Study delves into debate on co-operative
Growing up on a farm was the perfect inspiration for Tom Taylor to write his thesis about one of the most topical grain- grower debates.
Mr Taylor, who hails from Tambellup but lives in Perth, said whether CBH Group should remain a co-operative or become a commercial entity still formed a large part of farmers’ conversations today.
It has been four months since a proposal to commercialise the grower-owned group was taken off the table.
In September, Australian Grains Champion, backed by GrainCorp and the First State Super superannuation fund, walked away from a proposal to commercialise CBH.
Mr Taylor, who now works for Glencore Grain, said it was chatter between farmers which initially sparked his interest in the topic.
His thesis, titled “Is a traditional service cooperative efficient and effective in a deregulated market? The case of Cooperative Bulk Handling”, formed the final part of his Bachelor of Commerce and Science degree at University of Western Australia.
“It grabbed my attention ... being influenced by my father and other farmers I had always agreed with what CBH was doing,” Mr Taylor said.
“I thought it would be an opportunity to look (at the issue) from the other side.
“The thesis wasn’t aimed to conclude anything certain, but to be written from a few different perspectives and as something farmers and CBH alike can read.”
The study raises questions about how CBH could be more cost-effective and suggests reducing the size of the 12-person board.

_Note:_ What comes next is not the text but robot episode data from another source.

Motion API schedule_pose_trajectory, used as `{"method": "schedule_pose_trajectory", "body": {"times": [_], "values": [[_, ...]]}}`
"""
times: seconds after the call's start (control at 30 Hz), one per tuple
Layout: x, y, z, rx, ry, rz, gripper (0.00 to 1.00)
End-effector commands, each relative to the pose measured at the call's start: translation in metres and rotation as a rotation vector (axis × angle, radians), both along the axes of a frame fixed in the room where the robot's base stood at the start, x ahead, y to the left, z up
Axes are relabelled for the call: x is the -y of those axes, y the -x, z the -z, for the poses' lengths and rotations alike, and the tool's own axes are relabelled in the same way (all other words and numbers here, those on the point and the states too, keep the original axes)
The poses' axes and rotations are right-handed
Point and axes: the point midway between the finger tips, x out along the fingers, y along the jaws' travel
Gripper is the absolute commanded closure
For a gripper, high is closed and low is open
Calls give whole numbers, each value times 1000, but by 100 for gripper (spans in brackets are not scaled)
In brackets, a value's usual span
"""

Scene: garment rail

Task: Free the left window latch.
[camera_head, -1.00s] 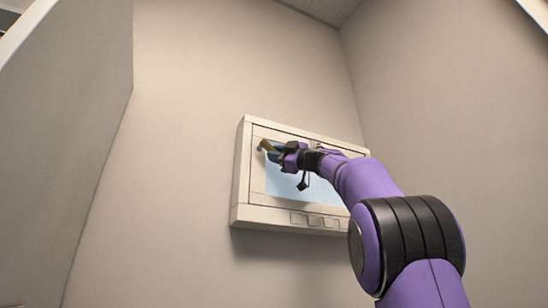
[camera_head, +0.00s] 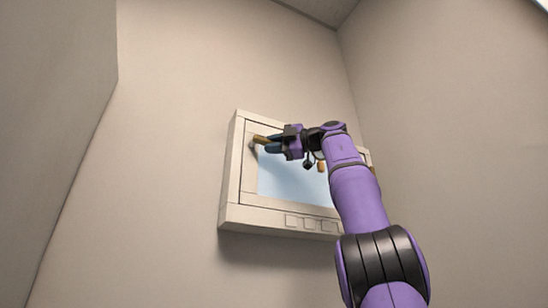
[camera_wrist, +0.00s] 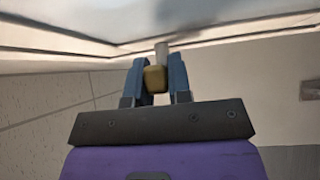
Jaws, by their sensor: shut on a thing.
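The window (camera_head: 231,185) is a pale framed unit with a light blue pane on the wall. The left latch (camera_head: 262,139), a brass-coloured handle, is at the upper left of its frame and lies nearly level in the head view. My gripper (camera_head: 271,145) is at this latch with blue fingers. In the wrist view, the fingers of my gripper (camera_wrist: 156,72) are on both sides of the brass handle (camera_wrist: 155,80), shut on it. A pale stub shows just beyond the handle. Part of the latch is hidden by the fingers.
A second brass-coloured handle (camera_head: 321,166) shows below my wrist, farther right on the window. A wall panel (camera_head: 60,130) stands at the left. The wall around the window is bare.

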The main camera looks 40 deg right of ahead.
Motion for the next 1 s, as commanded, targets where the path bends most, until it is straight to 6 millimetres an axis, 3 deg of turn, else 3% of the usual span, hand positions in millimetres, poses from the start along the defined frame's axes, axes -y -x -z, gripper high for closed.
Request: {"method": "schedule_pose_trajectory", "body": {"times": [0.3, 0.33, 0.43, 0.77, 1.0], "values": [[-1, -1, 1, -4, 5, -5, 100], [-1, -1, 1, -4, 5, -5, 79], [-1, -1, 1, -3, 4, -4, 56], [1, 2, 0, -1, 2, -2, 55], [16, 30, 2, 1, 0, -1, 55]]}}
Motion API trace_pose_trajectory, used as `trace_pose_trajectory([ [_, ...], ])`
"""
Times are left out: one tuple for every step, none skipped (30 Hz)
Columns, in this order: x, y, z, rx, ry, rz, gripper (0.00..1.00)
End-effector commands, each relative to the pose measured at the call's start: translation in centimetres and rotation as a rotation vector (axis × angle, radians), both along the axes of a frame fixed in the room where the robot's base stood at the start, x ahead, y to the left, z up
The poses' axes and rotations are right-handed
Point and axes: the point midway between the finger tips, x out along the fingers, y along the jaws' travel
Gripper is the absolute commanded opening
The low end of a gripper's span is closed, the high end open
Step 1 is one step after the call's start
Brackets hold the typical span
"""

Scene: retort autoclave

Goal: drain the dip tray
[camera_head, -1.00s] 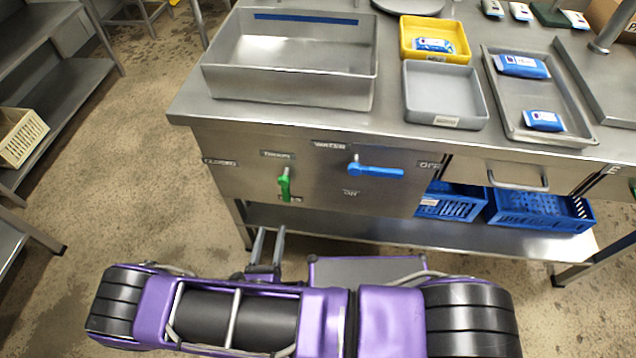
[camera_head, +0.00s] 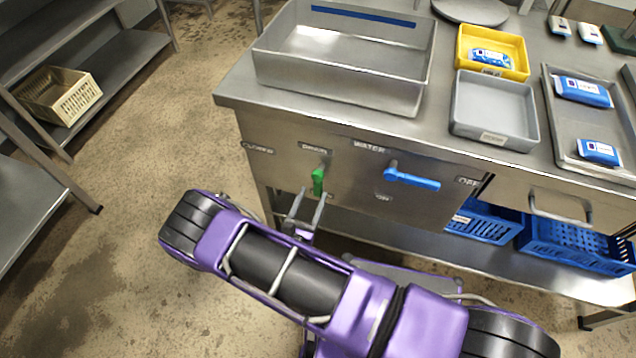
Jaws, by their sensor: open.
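The dip tray (camera_head: 345,78) is a deep steel basin on the left of the steel counter, with a blue stripe inside its far wall. On the panel below it, a green lever (camera_head: 318,181) hangs downward under a small label, with a "CLOSED" mark to its left. A blue lever (camera_head: 412,179) lies nearly level, pointing right, under a "WATER" label. My gripper (camera_head: 309,208) is open and empty. Its two thin grey fingers point up toward the panel, just below the green lever; whether they touch it cannot be told.
A grey tray (camera_head: 495,137) and a yellow tray (camera_head: 518,62) stand right of the basin. A steel tray (camera_head: 621,172) holds blue pouches. A drawer handle (camera_head: 561,212) juts from the front. Blue crates (camera_head: 577,243) sit on the lower shelf.

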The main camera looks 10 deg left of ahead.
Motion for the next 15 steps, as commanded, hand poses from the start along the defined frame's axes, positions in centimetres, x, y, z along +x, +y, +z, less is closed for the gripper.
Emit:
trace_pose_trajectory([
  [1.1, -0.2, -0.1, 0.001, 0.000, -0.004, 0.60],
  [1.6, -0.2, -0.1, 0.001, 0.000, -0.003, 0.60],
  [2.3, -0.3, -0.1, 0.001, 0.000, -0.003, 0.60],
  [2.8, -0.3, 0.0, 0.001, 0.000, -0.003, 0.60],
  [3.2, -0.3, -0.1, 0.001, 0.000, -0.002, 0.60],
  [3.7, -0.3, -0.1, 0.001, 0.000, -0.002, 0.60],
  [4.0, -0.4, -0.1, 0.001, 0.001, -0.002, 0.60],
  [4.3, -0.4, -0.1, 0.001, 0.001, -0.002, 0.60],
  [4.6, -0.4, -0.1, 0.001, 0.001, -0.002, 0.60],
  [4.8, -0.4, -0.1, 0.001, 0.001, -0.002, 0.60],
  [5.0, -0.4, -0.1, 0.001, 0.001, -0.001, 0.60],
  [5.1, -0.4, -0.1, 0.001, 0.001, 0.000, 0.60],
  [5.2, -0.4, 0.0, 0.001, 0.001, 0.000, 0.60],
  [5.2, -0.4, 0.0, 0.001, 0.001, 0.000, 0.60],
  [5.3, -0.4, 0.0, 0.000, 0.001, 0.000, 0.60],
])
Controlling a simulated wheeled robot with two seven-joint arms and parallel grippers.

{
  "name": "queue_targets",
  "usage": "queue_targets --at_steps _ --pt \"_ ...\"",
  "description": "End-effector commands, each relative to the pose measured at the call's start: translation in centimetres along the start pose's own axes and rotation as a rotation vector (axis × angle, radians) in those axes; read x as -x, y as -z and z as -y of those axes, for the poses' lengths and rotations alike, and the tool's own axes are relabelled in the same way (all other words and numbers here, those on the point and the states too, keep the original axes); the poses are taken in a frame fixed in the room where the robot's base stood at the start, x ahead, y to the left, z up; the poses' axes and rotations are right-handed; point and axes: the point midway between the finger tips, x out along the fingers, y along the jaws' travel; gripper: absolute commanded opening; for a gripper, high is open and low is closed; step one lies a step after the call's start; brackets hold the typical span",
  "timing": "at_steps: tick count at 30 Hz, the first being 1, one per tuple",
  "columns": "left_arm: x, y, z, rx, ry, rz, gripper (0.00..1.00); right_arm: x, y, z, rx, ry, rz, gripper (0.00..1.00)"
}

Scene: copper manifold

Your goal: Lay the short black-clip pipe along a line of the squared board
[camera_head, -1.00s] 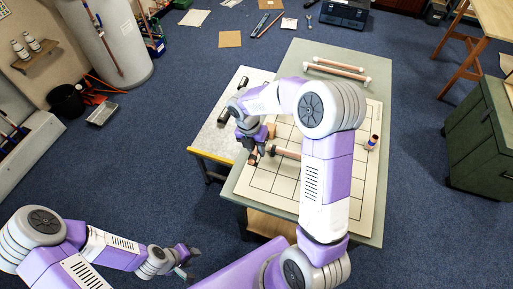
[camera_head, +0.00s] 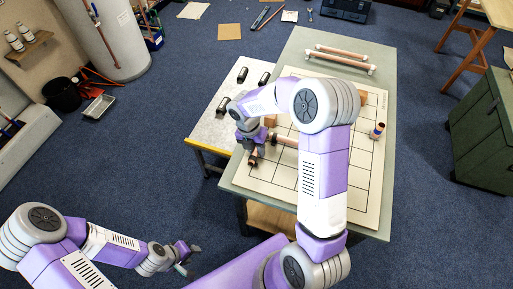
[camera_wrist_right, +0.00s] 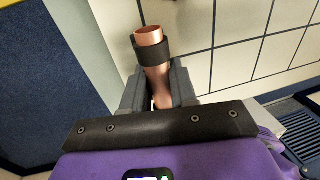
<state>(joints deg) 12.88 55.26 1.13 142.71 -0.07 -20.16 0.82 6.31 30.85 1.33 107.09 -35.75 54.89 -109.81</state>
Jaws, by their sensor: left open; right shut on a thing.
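The squared board (camera_head: 347,211), pale with black grid lines, lies on the grey-green table. My right gripper (camera_head: 254,150) is at the board's left side. It is shut on a short copper pipe with a black clip (camera_wrist_right: 153,49), whose open end shows beyond the fingers in the right wrist view. The copper end also shows below the gripper in the head view (camera_head: 253,161). Whether the pipe touches the board cannot be told. The board's grid lines (camera_wrist_right: 213,47) run to the right of the pipe. My left gripper (camera_head: 188,262) is open and empty, away from the table.
Another copper-coloured pipe (camera_head: 286,140) shows right of the gripper, partly hidden by my arm. A short banded tube (camera_head: 377,131) stands at the board's right. Long pipes with white ends (camera_head: 340,59) lie at the back. A side table (camera_head: 211,127) holds black cylinders (camera_head: 222,105).

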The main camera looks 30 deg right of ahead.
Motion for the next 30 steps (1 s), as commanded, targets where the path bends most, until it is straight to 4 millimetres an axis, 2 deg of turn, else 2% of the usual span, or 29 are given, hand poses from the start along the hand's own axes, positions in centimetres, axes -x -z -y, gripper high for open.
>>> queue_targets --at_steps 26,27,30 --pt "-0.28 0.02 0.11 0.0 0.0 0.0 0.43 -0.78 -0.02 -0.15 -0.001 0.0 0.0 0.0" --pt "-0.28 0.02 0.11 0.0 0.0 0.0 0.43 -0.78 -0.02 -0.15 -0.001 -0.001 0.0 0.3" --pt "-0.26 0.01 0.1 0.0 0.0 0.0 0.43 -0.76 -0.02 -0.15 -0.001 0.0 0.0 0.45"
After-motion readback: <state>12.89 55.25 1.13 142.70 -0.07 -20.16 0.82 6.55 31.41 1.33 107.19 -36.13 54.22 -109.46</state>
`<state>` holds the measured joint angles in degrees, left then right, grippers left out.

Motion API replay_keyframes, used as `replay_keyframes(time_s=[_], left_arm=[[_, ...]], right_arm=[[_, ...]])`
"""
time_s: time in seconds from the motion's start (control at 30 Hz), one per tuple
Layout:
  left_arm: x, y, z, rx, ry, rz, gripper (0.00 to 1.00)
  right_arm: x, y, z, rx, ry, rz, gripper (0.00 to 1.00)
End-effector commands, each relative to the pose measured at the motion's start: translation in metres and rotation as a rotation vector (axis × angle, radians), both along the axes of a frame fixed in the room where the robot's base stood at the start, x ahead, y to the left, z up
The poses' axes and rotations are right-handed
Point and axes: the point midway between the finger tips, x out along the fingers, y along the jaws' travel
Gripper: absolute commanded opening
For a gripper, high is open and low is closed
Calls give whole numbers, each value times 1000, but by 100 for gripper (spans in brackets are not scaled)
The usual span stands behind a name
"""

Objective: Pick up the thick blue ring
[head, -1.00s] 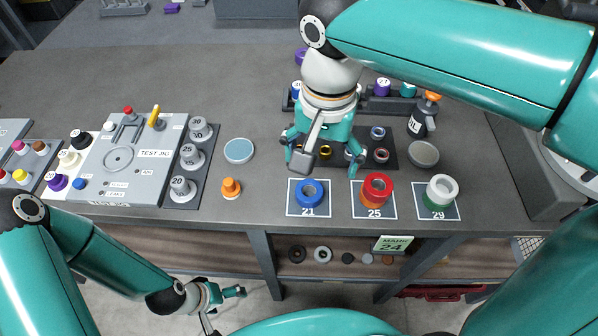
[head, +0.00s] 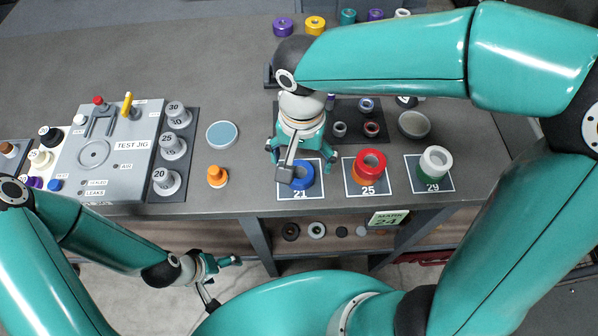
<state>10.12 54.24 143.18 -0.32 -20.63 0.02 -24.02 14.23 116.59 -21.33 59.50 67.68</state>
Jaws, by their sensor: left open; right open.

It also delves into whether smaller grain receival sites should remain open and whether CBH’s dwindling membership base is a concern.
Mr Taylor said the document also questioned CBH’s investments in global flour miller Interflour and Blue Lake Milling.
CBH released its financial results for 2015-16 last week, which showed profits in its part-owned company Interflour suffered an $8.1 million fall in profit, dropping from $8.4 million to $300,000, while Blue Lake Milling achieved a lower-than-expected $2.4 million profit.
CBH also spent $5 million on an in-depth review of its structure and governance after the AGC attempt to corporatise the company.
Mr Taylor said although the study was predominantly aimed at growers, it had also been circulated at CBH.
“CBH will tell them (farmers) a few things but it was more an easy read to give farmers an insight into what is happening,” he said. “CBH has read it, but I haven’t had an official response as of yet.”
The study cites high-level executives, including Wesfarmers managing director Richard Goyder, WAFarmers president Tony York, CBH group chairman Wally Newman, CBH chief financial officer Edward Kalajzic, CBH director Trevor Badger, AGC director Brad Jones and Bega Cheese chairman Barry Irvin.
Mr Taylor, who grew up on a 1100ha wheat farm at Tambellup, said he hoped to inspire other young people to study agriculture at university.
“I think it is growing in popularity — I think young people see a lot of confidence when you see Twiggy and Gina Rinehart invest in agriculture,” Mr Taylor said.
“I think it’sits sort of drawing a few people back into ag now ... it is becoming a lot more popular.”